The macro-expansion of the "combine-results" macro does not run.
If I remove the gensym from the macro-expansion of "combine-results", it
does work.
The only thing I can speculate is that you cannot use code the contains literal usages of gensyms. If so, why not, and how does one work around that? And if that is not the explanation, what is?
Thanks.
GENSYM creates uninterned symbols. When the macro runs normally, this isn't a problem, because the same uninterned symbol is being substituted throughout the expression.
But when you copy and paste the expression into the REPL, this doesn't happen. #: tells the reader to return an uninterned symbol. As a result, each occurrence of #:G2867 is a different symbol, and you get the unbound variable warning.
If you do (setq *print-circle* t) before doing the MACROEXPAND it will use #n= and #n# notation to link the identical symbols together.
The code, after being printed and read back, is no longer the same code.

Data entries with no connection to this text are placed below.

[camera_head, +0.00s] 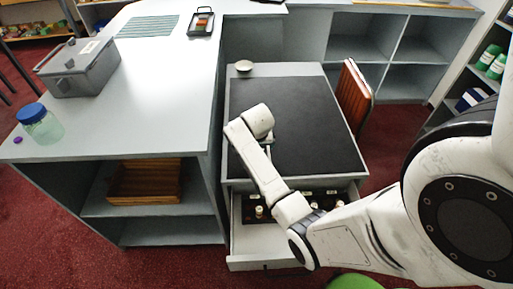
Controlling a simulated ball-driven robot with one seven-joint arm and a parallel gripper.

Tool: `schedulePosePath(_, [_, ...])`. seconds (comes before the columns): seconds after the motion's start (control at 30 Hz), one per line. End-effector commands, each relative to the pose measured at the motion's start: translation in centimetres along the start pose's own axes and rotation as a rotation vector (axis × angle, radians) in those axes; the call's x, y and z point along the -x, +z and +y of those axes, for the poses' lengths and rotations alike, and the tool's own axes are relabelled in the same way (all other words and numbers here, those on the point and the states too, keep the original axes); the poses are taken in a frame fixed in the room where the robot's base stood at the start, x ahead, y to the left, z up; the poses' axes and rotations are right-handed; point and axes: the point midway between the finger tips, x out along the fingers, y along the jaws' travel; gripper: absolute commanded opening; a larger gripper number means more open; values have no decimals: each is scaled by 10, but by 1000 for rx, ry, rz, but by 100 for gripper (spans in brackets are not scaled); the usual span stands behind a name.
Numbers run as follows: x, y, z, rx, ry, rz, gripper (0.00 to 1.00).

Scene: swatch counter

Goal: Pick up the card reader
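I cannot pick out a card reader with certainty in the head view; my arm covers part of the black-topped cabinet and its open drawer. My arm reaches in from the right, and its white wrist is above the black top (310,110). My gripper's fingers are hidden or too small to make out, so I cannot tell whether they are open or hold anything. The open drawer (240,262) below the top holds a black insert with several small pale-topped items, partly behind my arm.
The pale counter (165,75) on the left bears a grey box (80,75), a blue-lidded jar (38,122), a striped mat (148,26) and a small dark tray (201,30). A small bowl (244,66) sits at the cabinet's back edge. A brown folding panel (354,95) stands right.

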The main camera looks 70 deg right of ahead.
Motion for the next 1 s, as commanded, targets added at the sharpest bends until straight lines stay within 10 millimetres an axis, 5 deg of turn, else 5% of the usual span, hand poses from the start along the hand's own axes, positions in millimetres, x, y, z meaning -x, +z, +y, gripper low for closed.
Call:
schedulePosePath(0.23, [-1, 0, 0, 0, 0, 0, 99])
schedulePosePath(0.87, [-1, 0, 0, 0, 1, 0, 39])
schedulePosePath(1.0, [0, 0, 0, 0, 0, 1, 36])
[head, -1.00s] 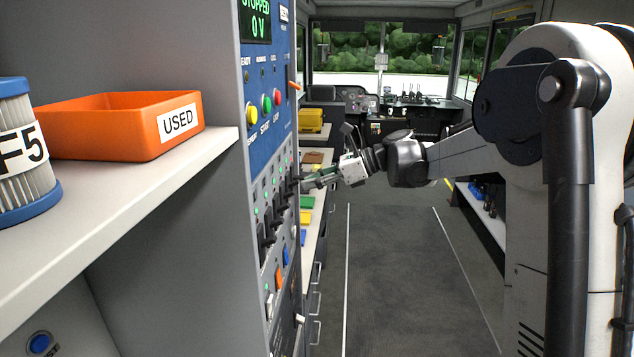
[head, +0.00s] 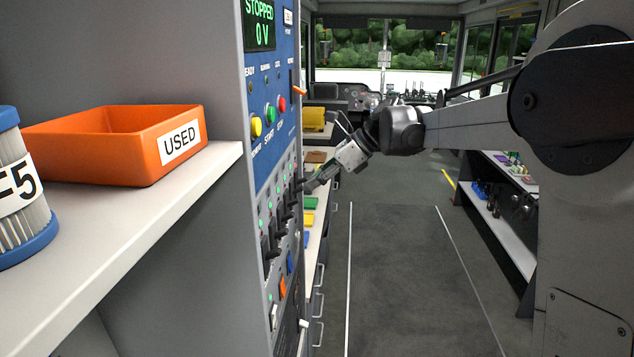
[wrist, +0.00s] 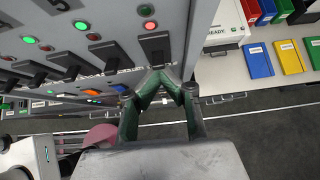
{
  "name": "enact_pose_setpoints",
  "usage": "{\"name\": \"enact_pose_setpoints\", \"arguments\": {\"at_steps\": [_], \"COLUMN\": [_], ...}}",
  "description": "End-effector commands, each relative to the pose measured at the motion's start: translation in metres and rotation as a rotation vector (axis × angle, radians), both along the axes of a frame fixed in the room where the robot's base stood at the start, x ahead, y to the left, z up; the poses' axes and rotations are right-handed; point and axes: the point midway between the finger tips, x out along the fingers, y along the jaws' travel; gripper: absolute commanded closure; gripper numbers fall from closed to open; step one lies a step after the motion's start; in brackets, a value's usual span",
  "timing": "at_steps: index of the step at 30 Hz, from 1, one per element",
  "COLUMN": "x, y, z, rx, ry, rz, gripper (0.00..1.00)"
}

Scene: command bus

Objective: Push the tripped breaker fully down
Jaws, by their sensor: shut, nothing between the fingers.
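The grey panel (head: 262,200) on the left holds a row of black breaker levers (head: 270,246) with small green lamps. My gripper (head: 307,187) is at the far end of this row, pointing down and left. In the wrist view, my gripper (wrist: 161,74) is shut and empty, its green fingertips meeting just below a black breaker lever (wrist: 156,47). The tips look very close to the lever; I cannot tell whether they touch.
Other breaker levers (wrist: 107,50) stand close on the left in the wrist view. An orange USED bin (head: 115,145) sits on a shelf at left. Coloured books (wrist: 257,60) lie on a counter beyond the panel. The aisle floor (head: 400,270) is clear.

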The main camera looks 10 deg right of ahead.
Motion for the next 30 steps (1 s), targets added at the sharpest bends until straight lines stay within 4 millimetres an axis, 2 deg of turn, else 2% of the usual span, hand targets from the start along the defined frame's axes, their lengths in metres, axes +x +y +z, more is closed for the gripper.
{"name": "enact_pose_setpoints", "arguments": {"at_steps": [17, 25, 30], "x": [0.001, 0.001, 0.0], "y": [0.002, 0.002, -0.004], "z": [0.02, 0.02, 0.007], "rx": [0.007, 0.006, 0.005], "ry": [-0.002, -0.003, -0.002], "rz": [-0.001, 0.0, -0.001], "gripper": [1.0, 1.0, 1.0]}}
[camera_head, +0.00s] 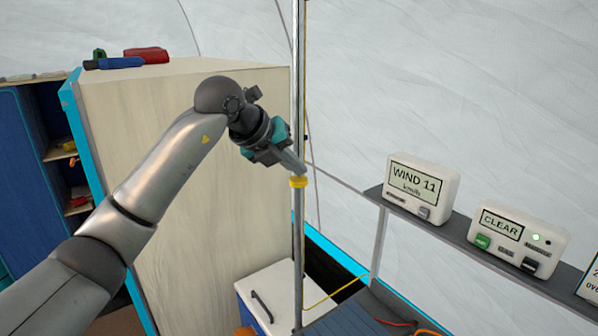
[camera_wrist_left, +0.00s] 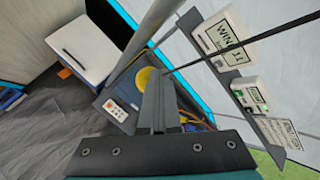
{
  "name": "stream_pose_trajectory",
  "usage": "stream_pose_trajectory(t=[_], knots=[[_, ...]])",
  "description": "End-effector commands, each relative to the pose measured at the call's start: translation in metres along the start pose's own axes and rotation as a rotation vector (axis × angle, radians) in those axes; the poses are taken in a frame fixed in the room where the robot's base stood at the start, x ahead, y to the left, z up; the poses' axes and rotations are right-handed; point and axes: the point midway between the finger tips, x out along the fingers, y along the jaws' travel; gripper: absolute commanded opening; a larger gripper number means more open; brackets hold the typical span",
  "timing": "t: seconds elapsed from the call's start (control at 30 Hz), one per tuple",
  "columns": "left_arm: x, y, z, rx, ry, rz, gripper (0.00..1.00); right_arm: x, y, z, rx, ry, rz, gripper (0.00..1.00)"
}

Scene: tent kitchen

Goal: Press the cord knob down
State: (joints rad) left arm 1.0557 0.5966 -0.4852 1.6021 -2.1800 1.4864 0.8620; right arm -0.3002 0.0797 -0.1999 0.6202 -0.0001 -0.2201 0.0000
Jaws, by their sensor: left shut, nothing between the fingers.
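The cord knob (camera_head: 298,182) is a small yellow piece by the upright metal pole (camera_head: 297,235), in the middle of the head view. A thin yellow cord (camera_head: 304,60) runs along the pole above it. My left gripper (camera_head: 299,170) is shut and empty, pointing down and right, with its tips just above the knob; I cannot tell whether they touch. In the left wrist view the knob (camera_wrist_left: 146,78) shows at the tips of the closed fingers (camera_wrist_left: 153,84), which partly cover it. My right gripper is not in view.
A wooden cabinet (camera_head: 180,190) stands behind my left arm. A shelf (camera_head: 455,240) at the right bears a wind display (camera_head: 421,188) and a "CLEAR" display (camera_head: 512,240). A white-lidded box (camera_head: 275,290) is low behind the pole. The tent wall is behind.

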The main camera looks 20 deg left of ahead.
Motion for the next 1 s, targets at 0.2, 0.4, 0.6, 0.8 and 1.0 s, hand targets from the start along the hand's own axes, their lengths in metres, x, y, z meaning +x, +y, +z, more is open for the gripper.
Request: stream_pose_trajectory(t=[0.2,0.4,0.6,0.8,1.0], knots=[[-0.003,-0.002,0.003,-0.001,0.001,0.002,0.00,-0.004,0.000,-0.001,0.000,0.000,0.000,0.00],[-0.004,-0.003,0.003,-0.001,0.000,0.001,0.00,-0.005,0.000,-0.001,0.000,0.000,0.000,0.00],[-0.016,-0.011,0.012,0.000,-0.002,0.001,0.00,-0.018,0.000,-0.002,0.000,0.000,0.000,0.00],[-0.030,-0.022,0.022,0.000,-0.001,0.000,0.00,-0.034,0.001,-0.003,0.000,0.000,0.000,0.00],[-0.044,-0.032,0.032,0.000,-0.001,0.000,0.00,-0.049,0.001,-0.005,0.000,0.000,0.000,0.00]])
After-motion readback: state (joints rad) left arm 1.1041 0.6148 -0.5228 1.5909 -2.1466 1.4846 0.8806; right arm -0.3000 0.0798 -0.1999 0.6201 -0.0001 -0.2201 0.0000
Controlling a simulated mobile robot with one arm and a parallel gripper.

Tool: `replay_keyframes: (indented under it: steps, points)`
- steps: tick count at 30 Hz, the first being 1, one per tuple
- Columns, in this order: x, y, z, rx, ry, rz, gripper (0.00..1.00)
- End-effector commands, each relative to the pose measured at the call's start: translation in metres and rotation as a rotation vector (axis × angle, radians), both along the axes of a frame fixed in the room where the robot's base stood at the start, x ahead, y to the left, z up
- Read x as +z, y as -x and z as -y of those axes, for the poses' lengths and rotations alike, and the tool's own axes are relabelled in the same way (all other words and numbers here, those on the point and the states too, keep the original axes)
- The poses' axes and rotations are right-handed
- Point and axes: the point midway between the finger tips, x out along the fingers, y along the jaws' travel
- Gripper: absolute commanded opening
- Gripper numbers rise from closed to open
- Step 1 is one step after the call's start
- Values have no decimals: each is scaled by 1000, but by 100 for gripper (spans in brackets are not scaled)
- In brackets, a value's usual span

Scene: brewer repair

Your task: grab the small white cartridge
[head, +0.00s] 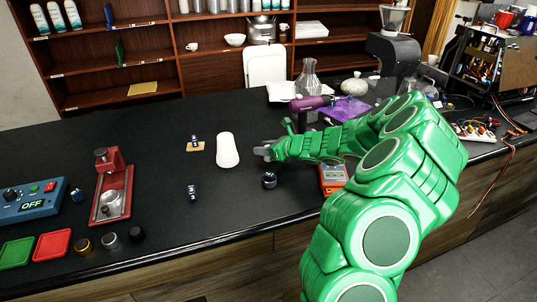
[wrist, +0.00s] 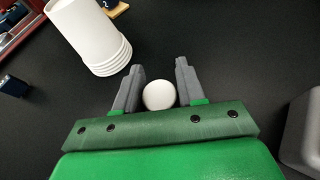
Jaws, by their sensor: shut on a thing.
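My gripper (wrist: 159,66) is over the black counter, with its two grey fingers on either side of a small white round thing, the white cartridge (wrist: 158,96), near the base of the fingers. Only its rounded white end shows, so its length is hidden. In the head view my gripper (head: 263,151) reaches left over the counter, and the cartridge cannot be made out there.
A stack of white cups (head: 228,150) stands just left of my gripper; it also shows in the wrist view (wrist: 88,35). A small dark round object (head: 269,180) and an orange device (head: 333,178) are close by. A red stand (head: 112,185) is further left.

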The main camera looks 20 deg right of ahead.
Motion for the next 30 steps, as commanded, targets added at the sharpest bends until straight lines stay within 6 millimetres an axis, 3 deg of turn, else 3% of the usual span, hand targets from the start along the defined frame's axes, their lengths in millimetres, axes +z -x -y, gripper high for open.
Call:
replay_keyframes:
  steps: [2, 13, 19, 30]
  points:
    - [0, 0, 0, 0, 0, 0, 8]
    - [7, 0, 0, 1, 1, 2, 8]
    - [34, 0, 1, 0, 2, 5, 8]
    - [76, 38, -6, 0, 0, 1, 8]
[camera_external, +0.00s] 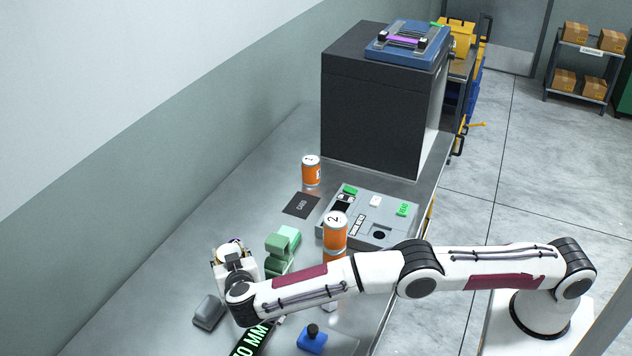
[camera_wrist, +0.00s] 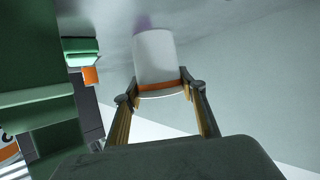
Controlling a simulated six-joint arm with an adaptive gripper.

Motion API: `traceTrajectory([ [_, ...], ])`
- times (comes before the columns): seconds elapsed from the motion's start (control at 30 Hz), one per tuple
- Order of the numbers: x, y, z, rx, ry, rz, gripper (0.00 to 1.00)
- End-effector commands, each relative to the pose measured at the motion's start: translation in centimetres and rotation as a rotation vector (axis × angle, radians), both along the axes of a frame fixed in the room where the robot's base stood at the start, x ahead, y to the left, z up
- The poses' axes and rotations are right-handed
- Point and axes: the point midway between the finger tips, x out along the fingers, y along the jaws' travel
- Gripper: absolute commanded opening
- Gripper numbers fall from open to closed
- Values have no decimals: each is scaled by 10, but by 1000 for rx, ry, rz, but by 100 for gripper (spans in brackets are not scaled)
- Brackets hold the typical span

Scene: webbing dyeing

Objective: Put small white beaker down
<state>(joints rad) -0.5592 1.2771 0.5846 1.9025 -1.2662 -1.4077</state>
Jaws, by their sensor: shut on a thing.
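The small white beaker (camera_wrist: 154,57) fills the upper middle of the wrist view, with an orange band near its near end. My gripper (camera_wrist: 160,90) is shut on it, one finger on each side. In the external view my gripper (camera_external: 234,256) is at the left of the metal bench, left of the green stand. The beaker is mostly hidden there behind the wrist. I cannot tell whether its base touches the bench.
Close to the right of my gripper is the green stand (camera_external: 283,246). Orange cans (camera_external: 311,172), a dark card (camera_external: 301,205) and a grey panel (camera_external: 375,205) stand farther back. Bench behind the gripper looks clear.

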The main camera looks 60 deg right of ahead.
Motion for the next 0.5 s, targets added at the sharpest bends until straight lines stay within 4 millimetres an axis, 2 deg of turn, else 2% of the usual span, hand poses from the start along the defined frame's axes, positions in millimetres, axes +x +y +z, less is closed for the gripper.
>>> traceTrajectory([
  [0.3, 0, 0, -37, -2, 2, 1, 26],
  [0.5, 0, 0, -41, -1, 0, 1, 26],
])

In particular, the two instances of #:G2867 in the printed representation would be read back as two separated symbols (albeit sharing the same name), while they should be the same in the original internal representation.
Try setting *PRINT-CIRCLE* to T to preserve the identity in the printed representation of the macro-expanded code.